The chapter opens with a command and, in the same breath, a death sentence for the one who receives it: Avenge the children of Israel of the Midianites: afterward shalt thou be gathered unto thy people (vv. 1-2). This is the last great task Moses is given to oversee. The reckoning looks back to chapter 25, where Israel joined himself unto Baal-peor (25:3) after the daughters of Moab and Midian drew the people into idolatry, and a plague killed twenty-four thousand. So this is not a war of conquest or plunder; it is a specific, bounded judgment against one deliberate assault on the covenant from outside - an attempt to destroy Israel not by the sword but by seduction into the worship of other gods. The text frames it soberly and does not pause to debate it. And it places it under the shadow of Moses' own death: the man who gives the order will not outlive its aftermath by long. There is a weight in that ordering. Even covenant judgment is not something a leader carries lightly; Moses receives the command and the news of his own end together.3
The whole nation stands behind this judgment, but not as a mob: Of every tribe a thousand… twelve thousand armed for war (vv. 4-5). One thousand from each of the twelve tribes - a measured, representative number, the covenant people acting as one body rather than a vengeful militia striking on its own impulse. And the man set over them is telling: Phinehas the son of Eleazar the priest… with the holy instruments, and the trumpets to blow in his hand (v. 6). Phinehas was the very priest whose zeal in chapter 25 turned away the plague at Peor (25:7-11); now he goes out again against the people who had engineered that disaster. He carries no weapon named here - he carries the holy instruments and the trumpets. The trumpets were sounded so that Israel would be remembered before the LORD in the day of battle (Num. 10:9). The point is unmistakable: this is presented as a sacred matter, conducted under the sign of the sanctuary, not a private grudge. Even here the emphasis is being lifted off the violence and set upon the LORD before whom it is done.

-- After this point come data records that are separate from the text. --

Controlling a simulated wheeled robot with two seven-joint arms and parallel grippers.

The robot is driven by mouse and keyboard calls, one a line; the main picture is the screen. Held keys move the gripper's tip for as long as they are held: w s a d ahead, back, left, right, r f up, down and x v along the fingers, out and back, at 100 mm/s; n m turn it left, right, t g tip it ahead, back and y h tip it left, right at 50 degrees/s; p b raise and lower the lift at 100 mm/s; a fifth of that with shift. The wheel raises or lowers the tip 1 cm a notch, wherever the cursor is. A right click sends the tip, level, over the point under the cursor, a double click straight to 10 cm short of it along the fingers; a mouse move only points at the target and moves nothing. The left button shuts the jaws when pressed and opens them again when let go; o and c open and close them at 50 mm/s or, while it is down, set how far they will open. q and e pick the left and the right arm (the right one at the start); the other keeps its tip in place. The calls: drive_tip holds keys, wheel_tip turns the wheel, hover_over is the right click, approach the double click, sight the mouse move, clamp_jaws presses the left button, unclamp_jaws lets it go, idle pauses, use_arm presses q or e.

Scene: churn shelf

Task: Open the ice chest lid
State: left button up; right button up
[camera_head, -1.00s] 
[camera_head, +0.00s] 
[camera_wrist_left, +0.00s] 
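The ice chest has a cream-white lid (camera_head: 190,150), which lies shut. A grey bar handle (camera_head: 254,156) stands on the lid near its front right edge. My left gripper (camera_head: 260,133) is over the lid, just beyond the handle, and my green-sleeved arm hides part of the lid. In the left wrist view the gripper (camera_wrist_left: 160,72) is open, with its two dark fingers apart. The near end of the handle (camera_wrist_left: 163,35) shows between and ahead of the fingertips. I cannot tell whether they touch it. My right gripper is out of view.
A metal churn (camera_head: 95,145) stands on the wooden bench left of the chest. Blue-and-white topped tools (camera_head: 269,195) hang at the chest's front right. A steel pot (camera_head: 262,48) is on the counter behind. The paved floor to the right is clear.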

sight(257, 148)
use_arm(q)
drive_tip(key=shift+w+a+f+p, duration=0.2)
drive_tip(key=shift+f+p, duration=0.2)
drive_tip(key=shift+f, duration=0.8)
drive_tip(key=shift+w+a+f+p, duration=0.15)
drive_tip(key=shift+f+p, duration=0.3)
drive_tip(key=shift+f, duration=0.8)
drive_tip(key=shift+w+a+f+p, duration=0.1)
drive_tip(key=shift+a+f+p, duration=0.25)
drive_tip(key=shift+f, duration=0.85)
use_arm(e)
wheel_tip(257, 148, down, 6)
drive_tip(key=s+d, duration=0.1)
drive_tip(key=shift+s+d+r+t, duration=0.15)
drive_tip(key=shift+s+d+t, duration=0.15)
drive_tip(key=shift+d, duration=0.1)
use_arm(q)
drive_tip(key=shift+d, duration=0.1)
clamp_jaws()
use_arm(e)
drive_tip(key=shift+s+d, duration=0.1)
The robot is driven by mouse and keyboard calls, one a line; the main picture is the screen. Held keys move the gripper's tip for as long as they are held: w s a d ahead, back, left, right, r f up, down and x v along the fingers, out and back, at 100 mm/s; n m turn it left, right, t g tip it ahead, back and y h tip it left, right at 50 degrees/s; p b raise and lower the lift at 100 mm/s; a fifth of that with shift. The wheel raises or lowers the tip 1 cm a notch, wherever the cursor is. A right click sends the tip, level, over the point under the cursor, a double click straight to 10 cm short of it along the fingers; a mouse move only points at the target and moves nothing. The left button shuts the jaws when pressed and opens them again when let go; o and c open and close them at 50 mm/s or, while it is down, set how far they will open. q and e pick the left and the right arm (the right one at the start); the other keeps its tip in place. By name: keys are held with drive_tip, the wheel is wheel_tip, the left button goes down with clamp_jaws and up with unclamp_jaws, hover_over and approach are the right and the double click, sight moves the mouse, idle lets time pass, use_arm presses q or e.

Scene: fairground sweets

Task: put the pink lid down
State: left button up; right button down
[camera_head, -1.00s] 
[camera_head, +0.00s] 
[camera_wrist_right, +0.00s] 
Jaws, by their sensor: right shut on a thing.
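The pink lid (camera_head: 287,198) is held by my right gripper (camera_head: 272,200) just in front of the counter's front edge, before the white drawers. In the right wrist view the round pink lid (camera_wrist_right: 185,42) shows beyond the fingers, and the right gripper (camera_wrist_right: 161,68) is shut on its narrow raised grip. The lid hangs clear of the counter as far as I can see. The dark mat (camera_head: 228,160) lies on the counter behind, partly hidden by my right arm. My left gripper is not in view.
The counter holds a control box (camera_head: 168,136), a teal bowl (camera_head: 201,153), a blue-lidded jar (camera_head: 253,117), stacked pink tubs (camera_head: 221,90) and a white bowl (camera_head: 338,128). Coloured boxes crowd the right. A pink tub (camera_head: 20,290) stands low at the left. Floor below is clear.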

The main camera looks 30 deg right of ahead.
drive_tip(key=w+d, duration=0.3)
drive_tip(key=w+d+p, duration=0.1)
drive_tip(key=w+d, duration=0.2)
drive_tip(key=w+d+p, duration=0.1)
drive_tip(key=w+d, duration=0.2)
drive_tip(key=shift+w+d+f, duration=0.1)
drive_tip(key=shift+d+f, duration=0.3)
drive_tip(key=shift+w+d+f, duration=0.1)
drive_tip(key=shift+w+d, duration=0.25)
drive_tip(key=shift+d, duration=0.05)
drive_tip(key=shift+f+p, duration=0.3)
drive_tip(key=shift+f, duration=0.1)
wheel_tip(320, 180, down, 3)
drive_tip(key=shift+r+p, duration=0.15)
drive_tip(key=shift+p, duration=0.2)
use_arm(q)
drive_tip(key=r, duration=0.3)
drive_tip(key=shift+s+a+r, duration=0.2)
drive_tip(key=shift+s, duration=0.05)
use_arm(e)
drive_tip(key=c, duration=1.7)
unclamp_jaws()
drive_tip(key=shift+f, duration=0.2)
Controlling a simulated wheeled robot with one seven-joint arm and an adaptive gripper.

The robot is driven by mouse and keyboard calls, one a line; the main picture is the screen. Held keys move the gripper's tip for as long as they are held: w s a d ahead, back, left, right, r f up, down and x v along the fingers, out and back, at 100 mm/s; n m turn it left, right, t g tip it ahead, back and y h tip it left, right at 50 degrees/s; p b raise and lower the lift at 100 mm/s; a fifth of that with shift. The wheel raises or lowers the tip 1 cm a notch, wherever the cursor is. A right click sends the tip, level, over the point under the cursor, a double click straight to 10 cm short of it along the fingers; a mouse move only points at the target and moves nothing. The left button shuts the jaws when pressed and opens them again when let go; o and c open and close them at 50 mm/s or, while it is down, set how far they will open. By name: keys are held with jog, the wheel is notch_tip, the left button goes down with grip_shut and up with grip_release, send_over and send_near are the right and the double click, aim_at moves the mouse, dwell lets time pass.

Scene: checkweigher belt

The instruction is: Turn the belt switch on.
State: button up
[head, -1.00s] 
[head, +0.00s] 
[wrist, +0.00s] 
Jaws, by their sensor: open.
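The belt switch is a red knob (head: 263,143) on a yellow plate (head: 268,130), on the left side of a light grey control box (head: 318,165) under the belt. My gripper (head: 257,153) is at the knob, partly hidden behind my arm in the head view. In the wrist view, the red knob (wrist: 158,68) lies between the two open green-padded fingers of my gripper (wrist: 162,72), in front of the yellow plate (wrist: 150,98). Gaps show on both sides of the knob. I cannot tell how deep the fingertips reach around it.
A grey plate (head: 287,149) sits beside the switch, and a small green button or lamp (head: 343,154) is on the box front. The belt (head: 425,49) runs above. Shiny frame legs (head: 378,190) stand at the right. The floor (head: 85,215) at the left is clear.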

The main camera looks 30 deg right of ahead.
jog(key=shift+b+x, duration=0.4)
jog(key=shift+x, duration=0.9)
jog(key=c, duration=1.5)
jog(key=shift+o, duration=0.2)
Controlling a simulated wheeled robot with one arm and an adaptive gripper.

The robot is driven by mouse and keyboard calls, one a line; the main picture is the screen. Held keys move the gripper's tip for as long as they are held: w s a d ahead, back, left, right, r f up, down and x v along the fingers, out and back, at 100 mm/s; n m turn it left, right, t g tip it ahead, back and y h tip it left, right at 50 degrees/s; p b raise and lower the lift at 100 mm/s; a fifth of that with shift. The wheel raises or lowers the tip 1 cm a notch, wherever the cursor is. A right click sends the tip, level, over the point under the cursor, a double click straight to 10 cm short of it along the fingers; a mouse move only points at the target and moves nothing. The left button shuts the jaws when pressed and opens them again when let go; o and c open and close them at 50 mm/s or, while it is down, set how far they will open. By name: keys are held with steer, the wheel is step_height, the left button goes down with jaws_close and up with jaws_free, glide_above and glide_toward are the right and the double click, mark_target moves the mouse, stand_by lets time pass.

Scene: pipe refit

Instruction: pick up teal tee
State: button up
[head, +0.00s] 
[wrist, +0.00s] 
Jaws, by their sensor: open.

7And they warred against the Midianites, as the LORD commanded Moses; and they slew all the males. 8And they slew the kings of Midian, beside the rest of them that were slain; namely, Evi, and Rekem, and Zur, and Hur, and Reba, five kings of Midian: Balaam also the son of Beor they slew with the sword. 9And the children of Israel took all the women of Midian captives, and their little ones, and took the spoil of all their cattle, and all their flocks, and all their goods. 10And they burnt all their cities wherein they dwelt, and all their goodly castles, with fire. 11And they took all the spoil, and all the prey, both of men and of beasts. 12And they brought the captives, and the prey, and the spoil, unto Moses, and Eleazar the priest, and unto the congregation of the children of Israel, unto the camp at the plains of Moab, which are by Jordan near Jericho.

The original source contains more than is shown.